Nothing outside the stretch should be returned: give exactly the lines from the line containing "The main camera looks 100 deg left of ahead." through the line containing "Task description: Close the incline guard", including both.

◆ Exercise material
"""

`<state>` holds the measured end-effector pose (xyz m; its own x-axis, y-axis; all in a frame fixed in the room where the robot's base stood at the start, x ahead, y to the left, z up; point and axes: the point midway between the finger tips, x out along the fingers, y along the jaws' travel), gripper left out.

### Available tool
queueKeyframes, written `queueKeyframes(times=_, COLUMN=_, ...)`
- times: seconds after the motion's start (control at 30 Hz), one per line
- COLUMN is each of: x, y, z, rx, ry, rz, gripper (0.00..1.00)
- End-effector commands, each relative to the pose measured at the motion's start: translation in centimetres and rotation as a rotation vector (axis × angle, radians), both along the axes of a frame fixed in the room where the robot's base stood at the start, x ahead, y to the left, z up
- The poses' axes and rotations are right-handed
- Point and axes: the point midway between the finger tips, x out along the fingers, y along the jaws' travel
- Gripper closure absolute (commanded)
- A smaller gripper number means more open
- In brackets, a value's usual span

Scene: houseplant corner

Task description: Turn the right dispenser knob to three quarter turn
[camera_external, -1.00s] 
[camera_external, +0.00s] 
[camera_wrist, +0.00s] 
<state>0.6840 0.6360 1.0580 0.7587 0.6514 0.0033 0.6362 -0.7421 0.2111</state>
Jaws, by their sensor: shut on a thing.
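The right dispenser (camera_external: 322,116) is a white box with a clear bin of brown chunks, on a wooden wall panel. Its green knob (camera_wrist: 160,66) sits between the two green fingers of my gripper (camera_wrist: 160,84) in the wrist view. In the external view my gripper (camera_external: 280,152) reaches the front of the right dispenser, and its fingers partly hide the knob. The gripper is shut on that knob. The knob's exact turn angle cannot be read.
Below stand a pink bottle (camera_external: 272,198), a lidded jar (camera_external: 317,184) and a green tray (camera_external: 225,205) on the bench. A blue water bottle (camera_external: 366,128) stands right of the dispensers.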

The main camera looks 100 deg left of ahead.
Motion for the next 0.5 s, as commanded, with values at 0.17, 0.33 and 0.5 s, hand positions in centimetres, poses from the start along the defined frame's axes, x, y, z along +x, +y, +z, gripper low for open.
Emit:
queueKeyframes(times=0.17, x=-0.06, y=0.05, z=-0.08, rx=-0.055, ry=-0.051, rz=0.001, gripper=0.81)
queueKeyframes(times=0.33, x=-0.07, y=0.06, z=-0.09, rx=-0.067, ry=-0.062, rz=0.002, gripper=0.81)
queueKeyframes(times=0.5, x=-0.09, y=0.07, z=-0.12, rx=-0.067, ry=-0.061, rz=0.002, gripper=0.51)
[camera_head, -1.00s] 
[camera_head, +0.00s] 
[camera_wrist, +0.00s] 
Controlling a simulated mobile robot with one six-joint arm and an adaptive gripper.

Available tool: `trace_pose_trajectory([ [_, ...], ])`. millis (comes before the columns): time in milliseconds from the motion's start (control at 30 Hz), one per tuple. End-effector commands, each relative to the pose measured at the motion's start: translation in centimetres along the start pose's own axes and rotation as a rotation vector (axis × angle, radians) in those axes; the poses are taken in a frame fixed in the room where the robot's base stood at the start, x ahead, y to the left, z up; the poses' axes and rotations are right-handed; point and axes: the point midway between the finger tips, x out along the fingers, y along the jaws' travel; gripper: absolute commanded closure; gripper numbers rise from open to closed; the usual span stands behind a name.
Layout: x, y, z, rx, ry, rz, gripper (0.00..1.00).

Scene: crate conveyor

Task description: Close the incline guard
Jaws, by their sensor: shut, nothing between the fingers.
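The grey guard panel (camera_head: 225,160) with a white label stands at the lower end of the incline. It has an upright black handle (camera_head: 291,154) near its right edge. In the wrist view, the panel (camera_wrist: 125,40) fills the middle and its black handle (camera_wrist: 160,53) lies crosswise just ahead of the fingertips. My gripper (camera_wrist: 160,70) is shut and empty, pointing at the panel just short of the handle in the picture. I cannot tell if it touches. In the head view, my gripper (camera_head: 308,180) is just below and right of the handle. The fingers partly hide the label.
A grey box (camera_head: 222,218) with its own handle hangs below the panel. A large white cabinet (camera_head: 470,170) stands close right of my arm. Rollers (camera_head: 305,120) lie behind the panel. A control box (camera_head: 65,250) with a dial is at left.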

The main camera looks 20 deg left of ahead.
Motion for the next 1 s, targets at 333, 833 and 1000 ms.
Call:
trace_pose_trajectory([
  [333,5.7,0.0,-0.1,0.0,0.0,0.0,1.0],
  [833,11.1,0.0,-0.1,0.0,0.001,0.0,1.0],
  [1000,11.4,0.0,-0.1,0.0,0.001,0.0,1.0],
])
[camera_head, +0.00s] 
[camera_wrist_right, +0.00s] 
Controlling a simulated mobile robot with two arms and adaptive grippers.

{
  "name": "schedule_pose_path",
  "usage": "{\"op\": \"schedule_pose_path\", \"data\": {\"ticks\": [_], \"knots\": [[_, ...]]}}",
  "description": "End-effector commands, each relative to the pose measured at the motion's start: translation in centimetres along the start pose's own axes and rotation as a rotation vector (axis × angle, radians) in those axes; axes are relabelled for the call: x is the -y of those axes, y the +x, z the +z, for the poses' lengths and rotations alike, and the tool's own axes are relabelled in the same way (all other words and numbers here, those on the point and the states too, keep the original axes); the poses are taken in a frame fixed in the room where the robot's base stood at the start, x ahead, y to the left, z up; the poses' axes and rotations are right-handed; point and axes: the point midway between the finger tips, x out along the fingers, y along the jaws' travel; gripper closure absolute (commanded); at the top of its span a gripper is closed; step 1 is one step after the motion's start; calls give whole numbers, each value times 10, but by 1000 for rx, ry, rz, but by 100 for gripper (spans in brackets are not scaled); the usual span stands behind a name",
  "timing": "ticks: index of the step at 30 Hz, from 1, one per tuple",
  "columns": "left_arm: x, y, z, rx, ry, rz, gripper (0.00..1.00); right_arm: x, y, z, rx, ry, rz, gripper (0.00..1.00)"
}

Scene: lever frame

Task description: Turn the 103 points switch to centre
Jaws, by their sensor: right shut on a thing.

"""

◆ Task answer
The main camera looks 100 deg left of ahead.
Motion for the next 0.5 s, as commanded, with values at 0.17, 0.33 and 0.5 s, hand positions in centimetres, poses from the start along the defined frame's axes, x, y, z along +x, +y, +z, gripper low for open.
Emit:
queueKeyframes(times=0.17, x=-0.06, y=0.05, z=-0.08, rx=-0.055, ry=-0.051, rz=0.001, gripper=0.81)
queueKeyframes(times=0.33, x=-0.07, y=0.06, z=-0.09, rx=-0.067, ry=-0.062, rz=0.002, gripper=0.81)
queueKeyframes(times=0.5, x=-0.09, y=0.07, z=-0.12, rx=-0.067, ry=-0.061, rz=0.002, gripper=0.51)
[camera_head, -1.00s] 
[camera_head, +0.00s] 
[camera_wrist, +0.00s] 
Controlling a simulated mobile robot with one six-joint arm and an adaptive gripper.

Available tool: `trace_pose_trajectory([ [_, ...], ])`. millis (comes before the columns): time in milliseconds from the motion's start (control at 30 Hz), one per tuple. End-effector commands, each relative to the pose measured at the motion's start: translation in centimetres along the start pose's own axes and rotation as a rotation vector (axis × angle, radians) in those axes; the poses are taken in a frame fixed in the room where the robot's base stood at the start, x ahead, y to the left, z up; the poses' axes and rotations are right-handed; point and axes: the point midway between the finger tips, x out along the fingers, y along the jaws' travel; gripper: absolute commanded closure; gripper numbers rise from open to closed; the usual span stands behind a name.
Layout: x, y, z, rx, ry, rz, gripper (0.00..1.00).

Scene: crate conveyor

Task description: Close the incline guard

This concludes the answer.